Port Alberni Fire Department responded to a pair of small wildfires Monday night, July 12, bringing their eight-day count to 14 fires.
A paramedic at the BC Ambulance station on Roger Street spotted a small brush fire just before 7:30 p.m. next to the train tracks behind the Best Western Barclay Hotel Plus. The fire was beside a wooden platform called a “whistle stop” that was built for the Alberni Pacific Railway to receive passengers from the hotel when the tourist train was running.
Port Alberni Fire Department crews responded to the call to douse a fire approximately eight metres by eight metres (25 feet by 25 feet). “Crews were able to quickly get water onto the fire,” fire Chief Mike Owens said. About 1,000 gallons of water were used to suppress that fire.

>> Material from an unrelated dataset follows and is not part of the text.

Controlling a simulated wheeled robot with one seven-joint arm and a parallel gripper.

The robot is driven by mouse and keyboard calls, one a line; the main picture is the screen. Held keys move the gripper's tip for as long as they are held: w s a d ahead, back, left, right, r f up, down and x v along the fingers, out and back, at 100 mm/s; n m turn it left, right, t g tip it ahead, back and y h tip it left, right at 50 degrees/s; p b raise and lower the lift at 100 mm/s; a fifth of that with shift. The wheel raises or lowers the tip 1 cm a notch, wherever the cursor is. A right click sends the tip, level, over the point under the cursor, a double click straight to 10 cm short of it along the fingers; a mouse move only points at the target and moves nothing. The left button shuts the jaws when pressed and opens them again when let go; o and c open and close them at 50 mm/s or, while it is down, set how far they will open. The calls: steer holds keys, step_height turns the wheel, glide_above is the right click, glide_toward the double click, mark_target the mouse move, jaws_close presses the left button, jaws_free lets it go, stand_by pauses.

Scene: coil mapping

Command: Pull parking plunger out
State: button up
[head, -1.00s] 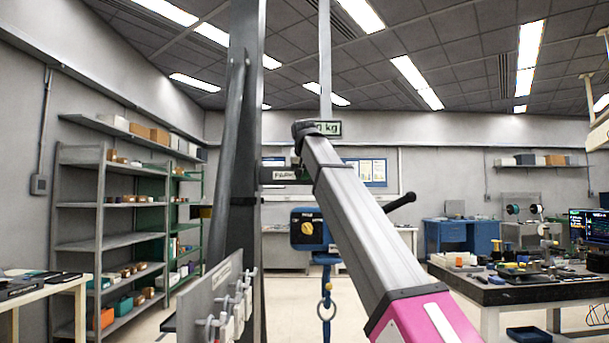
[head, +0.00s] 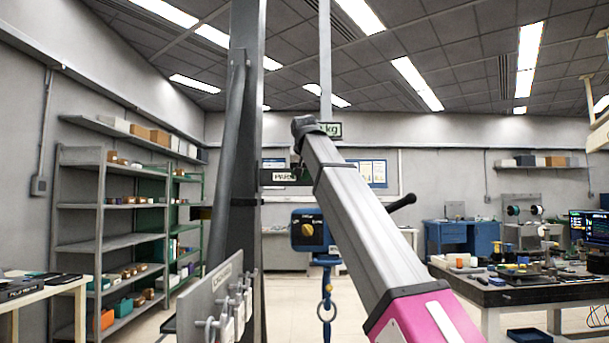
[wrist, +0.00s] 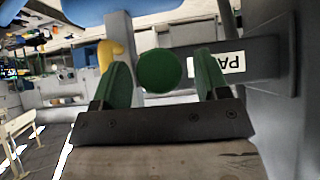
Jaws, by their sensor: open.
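The parking plunger shows its round green knob (wrist: 159,71) in the wrist view, in front of a dark bracket (wrist: 262,65) with a white label that reads "PA". In the head view the bracket (head: 279,176) sticks out from the grey column, and my arm hides most of the knob. My gripper (wrist: 163,78) is open, with one green finger on each side of the knob. Gaps show between the knob and both fingers. Whether the knob lies fully between the fingertips in depth, I cannot tell.
A tall grey column (head: 245,120) stands just left of my arm. A blue hoist box (head: 309,230) with a yellow dial hangs below the bracket; a black handle (head: 401,202) sticks out to the right. A panel with hooks (head: 222,300) is at lower left.

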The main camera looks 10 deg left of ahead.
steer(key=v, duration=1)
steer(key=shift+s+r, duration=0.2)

At 9:10 p.m. they received multiple reports of smoke coming from Dry Creek near Anderson Avenue. “When crews arrived on scene there was a large column of smoke emitting from the area. Crews established a water supply and gained access to the area, which was on quite a steep slope.”

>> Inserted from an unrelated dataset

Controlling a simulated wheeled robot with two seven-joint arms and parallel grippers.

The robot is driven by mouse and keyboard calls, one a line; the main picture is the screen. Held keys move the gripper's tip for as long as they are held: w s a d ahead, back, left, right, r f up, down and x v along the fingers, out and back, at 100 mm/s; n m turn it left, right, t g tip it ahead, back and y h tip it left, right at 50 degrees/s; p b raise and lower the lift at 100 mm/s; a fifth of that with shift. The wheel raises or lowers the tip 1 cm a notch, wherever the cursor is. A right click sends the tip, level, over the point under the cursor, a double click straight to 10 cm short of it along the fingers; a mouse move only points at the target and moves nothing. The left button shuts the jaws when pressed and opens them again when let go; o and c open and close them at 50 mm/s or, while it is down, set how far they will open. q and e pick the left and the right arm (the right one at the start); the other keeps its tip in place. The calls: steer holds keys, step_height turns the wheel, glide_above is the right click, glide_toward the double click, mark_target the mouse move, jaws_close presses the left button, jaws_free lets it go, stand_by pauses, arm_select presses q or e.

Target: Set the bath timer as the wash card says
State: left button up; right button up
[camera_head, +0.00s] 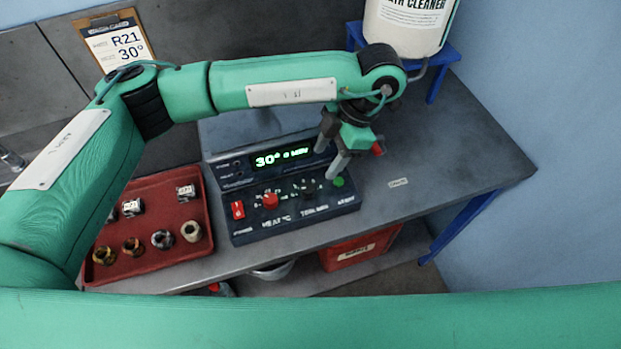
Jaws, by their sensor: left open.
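The wash card (126,46) hangs on a clipboard on the back wall and reads "R21" and "30°"; its smaller print is not legible. The bath control panel (250,232) stands on the bench. Its lit display (281,157) reads about "30° 0 MIN". The panel has a red switch (238,210), a red knob (270,201), a dark knob (308,188) above the time lettering, and a green button (339,182). My left gripper (331,160) is open and empty over the panel's right part, its fingertips near the dark knob and green button; contact cannot be told. My right gripper is not in view.
A red tray (190,255) with several metal nuts and small labelled parts lies left of the panel. A white cleaner drum (405,30) sits on a blue stand at the back right. A red crate (358,250) is below.

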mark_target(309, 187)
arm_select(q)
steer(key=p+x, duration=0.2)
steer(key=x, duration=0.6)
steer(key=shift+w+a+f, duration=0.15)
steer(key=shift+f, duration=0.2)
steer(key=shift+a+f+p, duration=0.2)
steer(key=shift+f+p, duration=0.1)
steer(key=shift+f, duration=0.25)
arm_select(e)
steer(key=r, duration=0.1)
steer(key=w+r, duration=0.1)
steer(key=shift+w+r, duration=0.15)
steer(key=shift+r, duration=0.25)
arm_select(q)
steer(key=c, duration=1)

The fire was approximately 24 m by 24 m (80 feet by 80 feet) in a heavily forested area.
“It was burning quite brightly when crews arrived,” Owens said.

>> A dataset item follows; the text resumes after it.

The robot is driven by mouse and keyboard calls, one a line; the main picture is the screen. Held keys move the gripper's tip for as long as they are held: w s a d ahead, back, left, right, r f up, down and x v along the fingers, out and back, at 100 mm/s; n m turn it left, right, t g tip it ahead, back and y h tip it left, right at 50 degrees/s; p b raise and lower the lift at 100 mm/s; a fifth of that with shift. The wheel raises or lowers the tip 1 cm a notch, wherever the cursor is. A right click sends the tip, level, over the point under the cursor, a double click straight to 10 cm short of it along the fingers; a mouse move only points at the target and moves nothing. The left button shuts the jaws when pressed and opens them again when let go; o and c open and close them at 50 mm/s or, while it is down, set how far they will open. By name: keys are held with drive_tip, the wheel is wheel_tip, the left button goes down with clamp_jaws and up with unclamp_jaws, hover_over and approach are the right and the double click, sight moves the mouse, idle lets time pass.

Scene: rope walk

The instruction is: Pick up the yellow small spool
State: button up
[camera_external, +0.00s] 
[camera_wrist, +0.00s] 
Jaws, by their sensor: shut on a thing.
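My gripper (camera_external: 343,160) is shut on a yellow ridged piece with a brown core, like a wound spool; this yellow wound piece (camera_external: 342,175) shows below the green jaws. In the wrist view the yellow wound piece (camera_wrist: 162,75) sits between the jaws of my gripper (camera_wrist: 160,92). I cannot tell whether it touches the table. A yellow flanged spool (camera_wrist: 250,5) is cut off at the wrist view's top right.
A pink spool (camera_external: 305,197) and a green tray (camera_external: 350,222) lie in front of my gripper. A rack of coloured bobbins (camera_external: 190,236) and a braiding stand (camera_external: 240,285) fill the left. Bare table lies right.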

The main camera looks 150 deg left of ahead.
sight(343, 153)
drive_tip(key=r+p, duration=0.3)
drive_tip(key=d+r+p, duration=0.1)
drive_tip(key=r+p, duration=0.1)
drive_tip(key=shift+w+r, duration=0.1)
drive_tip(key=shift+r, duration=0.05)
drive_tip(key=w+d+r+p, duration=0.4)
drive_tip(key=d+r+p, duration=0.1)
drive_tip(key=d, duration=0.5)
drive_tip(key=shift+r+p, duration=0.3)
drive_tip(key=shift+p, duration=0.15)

“It bordered an established trail at the top which aided us so we could manage it. The fire was “being held” by 10:30 p.m. Owens said Port Alberni RCMP also attended this fire and the fire department and RCMP will be jointly investigating how this particular one may have started.
Patrick Larrivée-Woods, who lives nearby, worries about conditions along the Dry Creek bluff. “People are constantly dumping yard waste down there; it’s a tinder box.”
(It is illegal to dump anything into the ravine; penalties range up to $2,000.)
He said neighbours often see traces of campfires left behind by people camping in the bush along Dry Creek, and it’s concerning. “Especially with the heat we’ve had. It has to be really dry.”
Owens said the fires they have been seeing recently are not yard waste-related. Some have been unattended campfires, but that isn’t the case with the latest Dry Creek fire.
“All of these are human-caused. There’s no reflectivity, there’s no lightning, so the only way for these to start is human caused.”
Crews cleared the Anderson Avenue site by 11 p.m. with a promise to return in the morning to mop up any lingering hot spots.
Owens said the message about extreme fire conditions is not getting through to people in Port Alberni.
“I feel like I’ve been issuing the same message every other day for a couple of weeks now that we really need people to be vigilant, that the bushes are tinder dry. But that message doesn’t seem to be resonating, as we continue to have fires—sometimes multiple fires a day.”
Fire crews responded to six fires on Sunday, July 4, one in Cherry Creek on July 9, another fire in Dry Creek Park on July 10 near the horseshoe pitch at the Fourth Avenue entrance, four on July 11 and tonight’s blazes.
“We’ve been responding to too many lately.”
If you see a column of smoke call 911 and report it, or if you’re outside city limits call *5555 and report it.